In deze uitspraak van de Rechtbank Zeeland-West-Brabant op 3 november 2022, behandeld onder de zaaknummers 21/4546 en 21/4547, zijn de beroepen van de belanghebbende tegen de uitspraken op bezwaar van de inspecteur van de belastingdienst aan de orde. De rechtbank beoordeelt de beroepen die zijn ingesteld tegen de uitspraken op bezwaar van 14 en 30 september 2021. De belanghebbende, woonachtig in Spanje, heeft bezwaar gemaakt tegen een aanslag in de inkomstenbelasting en premie volksverzekeringen (IB/PVV) voor het jaar 2016, alsook tegen een verminderingsbeschikking die door de inspecteur is afgegeven na een eerdere uitspraak van de rechtbank. De rechtbank heeft vastgesteld dat de inspecteur de verminderingsbeschikking terecht niet-ontvankelijk heeft verklaard, omdat deze niet als een voor bezwaar vatbare beschikking kan worden aangemerkt volgens artikel 26 van de Algemene wet inzake rijksbelastingen (AWR).
Daarnaast heeft de rechtbank de vraag beoordeeld of de inspecteur bevoegd was om een ambtshalve aanslag IB/PVV 2017 op te leggen, ondanks het feit dat de belanghebbende niet was uitgenodigd om aangifte te doen. De rechtbank concludeert dat de inspecteur inderdaad bevoegd was om de aanslag op te leggen en dat de stelling van de belanghebbende dat de aanslag vernietigd dient te worden, niet kan worden gehonoreerd.

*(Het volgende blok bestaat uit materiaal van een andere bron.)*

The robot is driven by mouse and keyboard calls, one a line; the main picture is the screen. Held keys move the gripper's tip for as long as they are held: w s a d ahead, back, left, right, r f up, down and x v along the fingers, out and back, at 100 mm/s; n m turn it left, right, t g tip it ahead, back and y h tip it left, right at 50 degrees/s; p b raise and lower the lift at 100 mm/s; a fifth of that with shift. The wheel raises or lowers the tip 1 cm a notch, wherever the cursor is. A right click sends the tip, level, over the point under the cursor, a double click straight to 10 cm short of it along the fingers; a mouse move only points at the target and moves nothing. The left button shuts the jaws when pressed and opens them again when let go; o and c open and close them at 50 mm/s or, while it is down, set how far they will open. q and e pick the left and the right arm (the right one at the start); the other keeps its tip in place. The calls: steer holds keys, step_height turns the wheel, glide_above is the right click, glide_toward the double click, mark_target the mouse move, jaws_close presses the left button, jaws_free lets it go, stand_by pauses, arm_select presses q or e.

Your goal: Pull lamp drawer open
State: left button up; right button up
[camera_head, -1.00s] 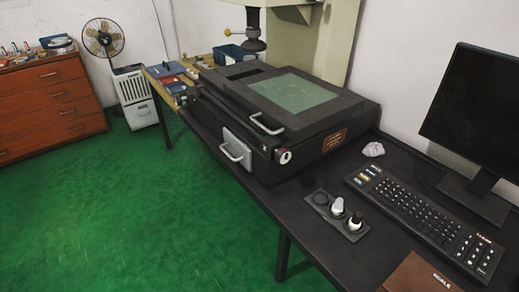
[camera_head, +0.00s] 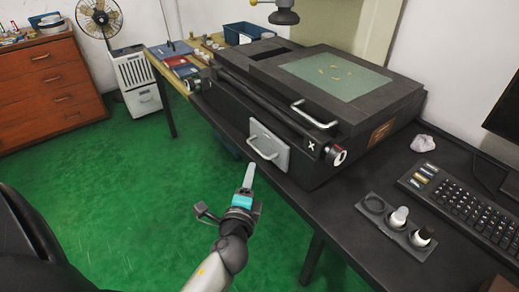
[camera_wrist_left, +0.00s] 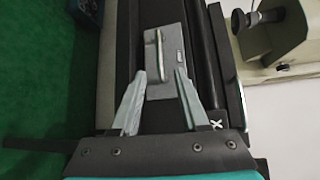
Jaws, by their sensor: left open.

De rechtbank heeft ook de verzoeken van de belanghebbende om een integrale proceskostenvergoeding afgewezen, omdat er geen aanleiding was om af te wijken van de forfaitaire bedragen.
De rechtbank heeft uiteindelijk de beroepen ongegrond verklaard, wat betekent dat de belanghebbende geen griffierecht terugkrijgt en ook geen vergoeding van proceskosten ontvangt. De uitspraak is openbaar gemaakt en partijen zijn geïnformeerd over de mogelijkheid om binnen zes weken hoger beroep in te stellen bij het gerechtshof te 's-Hertogenbosch.